WORK TO BE COMPLETED.
Narrow the data below down to the lines containing "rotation".

★ ★ ★ ★ ★

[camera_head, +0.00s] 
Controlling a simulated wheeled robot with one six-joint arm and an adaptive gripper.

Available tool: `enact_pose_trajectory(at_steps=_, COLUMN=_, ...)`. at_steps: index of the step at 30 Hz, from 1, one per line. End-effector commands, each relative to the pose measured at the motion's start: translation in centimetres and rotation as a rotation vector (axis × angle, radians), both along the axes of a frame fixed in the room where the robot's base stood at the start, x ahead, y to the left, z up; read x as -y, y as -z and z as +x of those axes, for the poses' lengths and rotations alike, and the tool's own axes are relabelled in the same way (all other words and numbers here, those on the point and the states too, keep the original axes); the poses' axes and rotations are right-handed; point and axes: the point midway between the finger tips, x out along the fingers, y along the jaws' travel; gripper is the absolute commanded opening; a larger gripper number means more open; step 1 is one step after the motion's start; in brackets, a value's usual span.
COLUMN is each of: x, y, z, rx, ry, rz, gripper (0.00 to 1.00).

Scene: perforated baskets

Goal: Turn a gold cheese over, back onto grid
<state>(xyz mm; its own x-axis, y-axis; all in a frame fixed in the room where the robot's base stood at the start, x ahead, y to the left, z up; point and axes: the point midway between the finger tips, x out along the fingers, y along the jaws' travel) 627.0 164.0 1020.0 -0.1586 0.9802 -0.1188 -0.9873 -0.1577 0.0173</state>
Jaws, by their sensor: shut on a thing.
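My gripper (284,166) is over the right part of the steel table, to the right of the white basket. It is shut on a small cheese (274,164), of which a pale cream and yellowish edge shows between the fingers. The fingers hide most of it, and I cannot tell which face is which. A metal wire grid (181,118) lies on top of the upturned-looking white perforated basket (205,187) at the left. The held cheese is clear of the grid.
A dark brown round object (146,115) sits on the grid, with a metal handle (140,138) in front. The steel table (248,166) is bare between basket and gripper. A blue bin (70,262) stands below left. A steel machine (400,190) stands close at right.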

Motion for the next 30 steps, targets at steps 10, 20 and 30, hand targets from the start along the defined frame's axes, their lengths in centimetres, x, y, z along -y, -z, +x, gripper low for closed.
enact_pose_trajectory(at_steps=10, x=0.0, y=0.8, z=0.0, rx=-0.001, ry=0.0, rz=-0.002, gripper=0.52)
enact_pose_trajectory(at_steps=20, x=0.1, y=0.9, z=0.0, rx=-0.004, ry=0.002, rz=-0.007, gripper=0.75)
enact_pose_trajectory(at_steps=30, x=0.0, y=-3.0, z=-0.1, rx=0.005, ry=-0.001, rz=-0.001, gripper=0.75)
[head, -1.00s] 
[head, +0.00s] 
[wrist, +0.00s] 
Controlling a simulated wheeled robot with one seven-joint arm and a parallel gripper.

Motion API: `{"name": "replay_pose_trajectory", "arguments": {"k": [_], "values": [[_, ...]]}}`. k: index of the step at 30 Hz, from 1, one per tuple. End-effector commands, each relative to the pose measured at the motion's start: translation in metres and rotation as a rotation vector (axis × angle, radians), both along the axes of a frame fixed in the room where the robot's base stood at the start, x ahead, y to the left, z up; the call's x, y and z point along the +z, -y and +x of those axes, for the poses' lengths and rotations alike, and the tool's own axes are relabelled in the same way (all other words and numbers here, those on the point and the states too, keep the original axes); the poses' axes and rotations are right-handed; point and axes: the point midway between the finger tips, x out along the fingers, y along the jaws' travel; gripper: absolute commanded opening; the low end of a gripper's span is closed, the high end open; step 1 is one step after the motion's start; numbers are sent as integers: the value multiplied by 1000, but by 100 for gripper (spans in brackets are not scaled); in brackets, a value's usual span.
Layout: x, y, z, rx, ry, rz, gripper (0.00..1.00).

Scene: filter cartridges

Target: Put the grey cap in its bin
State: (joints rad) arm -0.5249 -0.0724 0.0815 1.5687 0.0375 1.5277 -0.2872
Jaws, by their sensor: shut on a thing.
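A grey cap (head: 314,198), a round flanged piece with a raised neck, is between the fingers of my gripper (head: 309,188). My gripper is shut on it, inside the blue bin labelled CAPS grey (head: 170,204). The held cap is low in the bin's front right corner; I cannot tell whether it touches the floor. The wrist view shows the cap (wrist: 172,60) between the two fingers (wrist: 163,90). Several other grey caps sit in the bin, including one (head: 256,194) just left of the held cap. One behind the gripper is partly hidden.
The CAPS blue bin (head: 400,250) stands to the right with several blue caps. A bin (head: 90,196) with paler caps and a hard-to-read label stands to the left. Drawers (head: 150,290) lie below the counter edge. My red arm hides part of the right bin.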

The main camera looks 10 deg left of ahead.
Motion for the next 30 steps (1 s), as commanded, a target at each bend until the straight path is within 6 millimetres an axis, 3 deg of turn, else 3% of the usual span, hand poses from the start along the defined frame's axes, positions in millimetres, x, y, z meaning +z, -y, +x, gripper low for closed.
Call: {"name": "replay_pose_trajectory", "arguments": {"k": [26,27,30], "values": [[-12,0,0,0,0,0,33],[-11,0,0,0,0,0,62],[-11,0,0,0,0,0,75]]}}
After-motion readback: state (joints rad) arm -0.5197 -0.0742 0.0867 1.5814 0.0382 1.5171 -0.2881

★ ★ ★ ★ ★

ANSWER IN FULL.
Available tool: `enact_pose_trajectory(at_steps=_, COLUMN=_, ...)`. at_steps: index of the step at 30 Hz, from 1, one per line. End-effector commands, each relative to the pose measured at the motion's start: translation in centimetres and rotation as a rotation vector (axis × angle, radians), both along the axes of a frame fixed in the room where the robot's base stood at the start, x ahead, y to the left, z up; read x as -y, y as -z and z as +x of those axes, for the poses' lengths and rotations alike, and the tool's own axes are relabelled in the same way (all other words and numbers here, those on the point and the states too, keep the original axes); the poses' axes and rotations are right-handed; point and axes: the point midway between the finger tips, x out along the fingers, y along the jaws' travel; gripper is the absolute commanded opening; a larger gripper number means more open; step 1 is one step after the motion's start; in brackets, a value's usual span.
Motion API: `{"name": "replay_pose_trajectory", "arguments": {"k": [_], "values": [[_, ...]]}}`. k: index of the step at 30 Hz, from 1, one per tuple. End-effector commands, each relative to the pose measured at the motion's start: translation in metres and rotation as a rotation vector (axis × angle, radians), both along the axes of a frame fixed in the room where the robot's base stood at the start, x ahead, y to the left, z up; the call's x, y and z point along the +z, -y and +x of those axes, for the poses' lengths and rotations alike, and the tool's own axes are relabelled in the same way (all other words and numbers here, those on the point and the states too, keep the original axes); the poses' axes and rotations are right-handed; point and axes: the point midway between the finger tips, x out along the fingers, y along the jaws' travel; gripper: absolute commanded opening; the low end of a gripper's span is closed, the high end open; step 1 is one step after the motion's start; numbers are sent as integers: the value multiplied by 1000, but by 100 for gripper (spans in brackets are not scaled); in brackets, a value's usual span.

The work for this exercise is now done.